[Raw data start]
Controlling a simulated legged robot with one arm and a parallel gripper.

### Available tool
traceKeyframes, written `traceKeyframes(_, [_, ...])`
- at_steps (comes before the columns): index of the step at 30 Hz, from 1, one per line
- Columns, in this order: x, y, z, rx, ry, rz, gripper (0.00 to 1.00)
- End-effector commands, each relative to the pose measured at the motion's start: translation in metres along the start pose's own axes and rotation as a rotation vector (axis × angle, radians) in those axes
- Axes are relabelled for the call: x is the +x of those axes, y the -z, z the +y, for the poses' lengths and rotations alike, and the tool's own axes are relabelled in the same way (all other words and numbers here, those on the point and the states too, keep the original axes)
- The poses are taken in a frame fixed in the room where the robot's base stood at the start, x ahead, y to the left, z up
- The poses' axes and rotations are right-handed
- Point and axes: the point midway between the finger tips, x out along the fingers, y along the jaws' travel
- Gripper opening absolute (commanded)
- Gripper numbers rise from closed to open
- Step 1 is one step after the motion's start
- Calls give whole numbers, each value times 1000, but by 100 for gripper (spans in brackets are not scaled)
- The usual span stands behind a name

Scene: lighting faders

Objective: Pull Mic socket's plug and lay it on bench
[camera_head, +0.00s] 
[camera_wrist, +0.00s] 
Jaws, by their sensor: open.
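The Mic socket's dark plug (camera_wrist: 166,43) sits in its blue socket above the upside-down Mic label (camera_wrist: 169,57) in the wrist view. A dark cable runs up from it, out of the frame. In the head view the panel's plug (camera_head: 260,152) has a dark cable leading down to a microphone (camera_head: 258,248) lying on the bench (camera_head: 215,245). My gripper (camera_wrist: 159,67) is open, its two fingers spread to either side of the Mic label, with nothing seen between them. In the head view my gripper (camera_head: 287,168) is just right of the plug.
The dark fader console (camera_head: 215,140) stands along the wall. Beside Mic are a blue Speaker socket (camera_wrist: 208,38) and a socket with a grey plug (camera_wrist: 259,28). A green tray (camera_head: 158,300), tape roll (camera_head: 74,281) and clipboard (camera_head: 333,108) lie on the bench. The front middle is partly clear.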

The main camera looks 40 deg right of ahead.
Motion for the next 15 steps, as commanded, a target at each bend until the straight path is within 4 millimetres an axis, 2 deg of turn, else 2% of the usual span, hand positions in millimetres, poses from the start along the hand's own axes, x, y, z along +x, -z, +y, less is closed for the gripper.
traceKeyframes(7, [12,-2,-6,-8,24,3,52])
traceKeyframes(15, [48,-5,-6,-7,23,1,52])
[Raw data end]
Required task
Restate the data above exactly, keeping each word as it stands.

Full response
Controlling a simulated legged robot with one arm and a parallel gripper.

### Available tool
traceKeyframes, written `traceKeyframes(_, [_, ...])`
- at_steps (comes before the columns): index of the step at 30 Hz, from 1, one per line
- Columns, in this order: x, y, z, rx, ry, rz, gripper (0.00 to 1.00)
- End-effector commands, each relative to the pose measured at the motion's start: translation in metres along the start pose's own axes and rotation as a rotation vector (axis × angle, radians) in those axes
- Axes are relabelled for the call: x is the +x of those axes, y the -z, z the +y, for the poses' lengths and rotations alike, and the tool's own axes are relabelled in the same way (all other words and numbers here, those on the point and the states too, keep the original axes)
- The poses are taken in a frame fixed in the room where the robot's base stood at the start, x ahead, y to the left, z up
- The poses' axes and rotations are right-handed
- Point and axes: the point midway between the finger tips, x out along the fingers, y along the jaws' travel
- Gripper opening absolute (commanded)
- Gripper numbers rise from closed to open
- Step 1 is one step after the motion's start
- Calls give whole numbers, each value times 1000, but by 100 for gripper (spans in brackets are not scaled)
- The usual span stands behind a name

Scene: lighting faders

Objective: Pull Mic socket's plug and lay it on bench
[camera_head, +0.00s] 
[camera_wrist, +0.00s] 
Jaws, by their sensor: open.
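The Mic socket's dark plug (camera_wrist: 166,43) sits in its blue socket above the upside-down Mic label (camera_wrist: 169,57) in the wrist view. A dark cable runs up from it, out of the frame. In the head view the panel's plug (camera_head: 260,152) has a dark cable leading down to a microphone (camera_head: 258,248) lying on the bench (camera_head: 215,245). My gripper (camera_wrist: 159,67) is open, its two fingers spread to either side of the Mic label, with nothing seen between them. In the head view my gripper (camera_head: 287,168) is just right of the plug.
The dark fader console (camera_head: 215,140) stands along the wall. Beside Mic are a blue Speaker socket (camera_wrist: 208,38) and a socket with a grey plug (camera_wrist: 259,28). A green tray (camera_head: 158,300), tape roll (camera_head: 74,281) and clipboard (camera_head: 333,108) lie on the bench. The front middle is partly clear.

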The main camera looks 40 deg right of ahead.
Motion for the next 15 steps, as commanded, a target at each bend until the straight path is within 4 millimetres an axis, 2 deg of turn, else 2% of the usual span, hand positions in millimetres, poses from the start along the hand's own axes, x, y, z along +x, -z, +y, less is closed for the gripper.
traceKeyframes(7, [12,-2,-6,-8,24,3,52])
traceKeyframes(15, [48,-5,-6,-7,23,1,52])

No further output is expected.